[Robot trajectory data]
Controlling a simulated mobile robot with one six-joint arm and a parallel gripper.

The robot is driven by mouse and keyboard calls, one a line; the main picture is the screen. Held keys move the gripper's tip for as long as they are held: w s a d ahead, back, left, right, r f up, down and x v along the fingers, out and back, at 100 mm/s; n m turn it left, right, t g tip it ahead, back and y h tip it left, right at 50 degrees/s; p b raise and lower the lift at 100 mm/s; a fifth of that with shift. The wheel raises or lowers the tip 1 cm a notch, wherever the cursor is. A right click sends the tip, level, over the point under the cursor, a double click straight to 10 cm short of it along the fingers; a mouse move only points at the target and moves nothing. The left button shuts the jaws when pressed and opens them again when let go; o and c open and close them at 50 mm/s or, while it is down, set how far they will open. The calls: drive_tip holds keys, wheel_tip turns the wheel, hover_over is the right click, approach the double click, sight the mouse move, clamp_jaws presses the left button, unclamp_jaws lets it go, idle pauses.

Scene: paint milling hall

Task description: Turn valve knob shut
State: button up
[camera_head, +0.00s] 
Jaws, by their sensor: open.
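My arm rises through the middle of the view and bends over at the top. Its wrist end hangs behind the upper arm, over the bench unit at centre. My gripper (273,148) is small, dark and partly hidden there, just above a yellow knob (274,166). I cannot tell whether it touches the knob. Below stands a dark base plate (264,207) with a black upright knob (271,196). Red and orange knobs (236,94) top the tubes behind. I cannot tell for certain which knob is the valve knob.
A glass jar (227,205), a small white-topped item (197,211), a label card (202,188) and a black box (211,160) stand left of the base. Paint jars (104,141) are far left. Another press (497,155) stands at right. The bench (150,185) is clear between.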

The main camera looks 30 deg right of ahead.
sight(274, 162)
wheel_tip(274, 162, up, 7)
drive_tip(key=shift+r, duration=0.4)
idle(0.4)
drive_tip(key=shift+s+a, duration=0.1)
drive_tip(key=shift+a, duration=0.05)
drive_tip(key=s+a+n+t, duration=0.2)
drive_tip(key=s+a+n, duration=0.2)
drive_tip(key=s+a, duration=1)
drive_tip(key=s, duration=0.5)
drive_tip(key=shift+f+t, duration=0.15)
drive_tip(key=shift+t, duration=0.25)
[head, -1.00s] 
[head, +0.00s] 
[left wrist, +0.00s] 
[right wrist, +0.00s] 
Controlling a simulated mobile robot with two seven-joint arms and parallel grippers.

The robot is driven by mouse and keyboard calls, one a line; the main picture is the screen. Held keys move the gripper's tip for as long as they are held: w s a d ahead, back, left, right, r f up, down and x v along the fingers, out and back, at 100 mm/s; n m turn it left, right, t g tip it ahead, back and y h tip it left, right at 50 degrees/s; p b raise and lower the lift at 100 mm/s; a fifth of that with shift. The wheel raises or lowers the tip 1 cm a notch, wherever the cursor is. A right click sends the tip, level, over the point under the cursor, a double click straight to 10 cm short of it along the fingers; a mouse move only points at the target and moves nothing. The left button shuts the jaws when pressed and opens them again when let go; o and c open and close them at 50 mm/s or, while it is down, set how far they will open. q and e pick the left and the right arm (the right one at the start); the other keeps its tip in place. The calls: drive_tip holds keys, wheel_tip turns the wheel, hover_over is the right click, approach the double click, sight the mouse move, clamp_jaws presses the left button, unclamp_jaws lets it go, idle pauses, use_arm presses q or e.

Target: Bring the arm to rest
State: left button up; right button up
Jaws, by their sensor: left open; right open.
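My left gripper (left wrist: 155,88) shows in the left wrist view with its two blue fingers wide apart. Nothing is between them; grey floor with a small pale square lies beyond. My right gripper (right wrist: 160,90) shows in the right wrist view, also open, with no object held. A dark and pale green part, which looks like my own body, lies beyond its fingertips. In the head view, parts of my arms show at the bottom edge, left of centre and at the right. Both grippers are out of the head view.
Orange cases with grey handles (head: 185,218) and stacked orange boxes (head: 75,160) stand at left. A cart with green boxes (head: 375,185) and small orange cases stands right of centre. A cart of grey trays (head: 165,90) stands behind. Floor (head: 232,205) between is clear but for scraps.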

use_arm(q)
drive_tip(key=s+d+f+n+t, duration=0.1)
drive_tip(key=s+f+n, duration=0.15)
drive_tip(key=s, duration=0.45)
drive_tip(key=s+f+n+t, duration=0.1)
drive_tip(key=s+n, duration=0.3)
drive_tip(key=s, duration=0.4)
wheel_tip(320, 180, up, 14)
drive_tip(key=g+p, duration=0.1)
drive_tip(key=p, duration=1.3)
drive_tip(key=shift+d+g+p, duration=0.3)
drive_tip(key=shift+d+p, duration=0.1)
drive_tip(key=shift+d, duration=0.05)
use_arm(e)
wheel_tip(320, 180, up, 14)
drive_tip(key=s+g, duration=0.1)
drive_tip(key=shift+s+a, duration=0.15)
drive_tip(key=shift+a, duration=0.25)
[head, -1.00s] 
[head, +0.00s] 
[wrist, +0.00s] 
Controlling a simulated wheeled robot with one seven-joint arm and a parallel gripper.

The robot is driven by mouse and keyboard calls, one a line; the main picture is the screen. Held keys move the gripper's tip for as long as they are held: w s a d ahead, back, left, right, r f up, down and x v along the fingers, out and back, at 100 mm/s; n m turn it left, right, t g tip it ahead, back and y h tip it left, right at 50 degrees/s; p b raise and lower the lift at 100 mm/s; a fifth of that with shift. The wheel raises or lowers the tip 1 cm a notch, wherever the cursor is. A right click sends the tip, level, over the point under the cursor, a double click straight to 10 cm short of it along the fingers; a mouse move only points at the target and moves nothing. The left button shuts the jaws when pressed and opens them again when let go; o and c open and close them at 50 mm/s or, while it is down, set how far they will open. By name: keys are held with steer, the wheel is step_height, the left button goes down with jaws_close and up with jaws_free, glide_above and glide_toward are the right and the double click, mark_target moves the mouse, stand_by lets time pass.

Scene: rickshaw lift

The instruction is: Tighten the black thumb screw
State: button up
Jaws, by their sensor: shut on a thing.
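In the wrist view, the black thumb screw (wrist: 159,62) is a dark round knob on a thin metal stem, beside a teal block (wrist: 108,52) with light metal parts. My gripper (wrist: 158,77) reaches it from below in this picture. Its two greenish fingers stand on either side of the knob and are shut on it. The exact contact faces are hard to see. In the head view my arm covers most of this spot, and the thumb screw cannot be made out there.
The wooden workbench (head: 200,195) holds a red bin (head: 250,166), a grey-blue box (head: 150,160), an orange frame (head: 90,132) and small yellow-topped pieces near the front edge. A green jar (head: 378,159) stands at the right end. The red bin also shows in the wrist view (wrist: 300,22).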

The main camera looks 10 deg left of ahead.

THE PROBLEM -> Search the entries for the string "joint" and collect each line that has it.

TASK OUTPUT ->
Controlling a simulated mobile robot with one six-joint arm and a parallel gripper.
Controlling a simulated mobile robot with two seven-joint arms and parallel grippers.
Controlling a simulated wheeled robot with one seven-joint arm and a parallel gripper.

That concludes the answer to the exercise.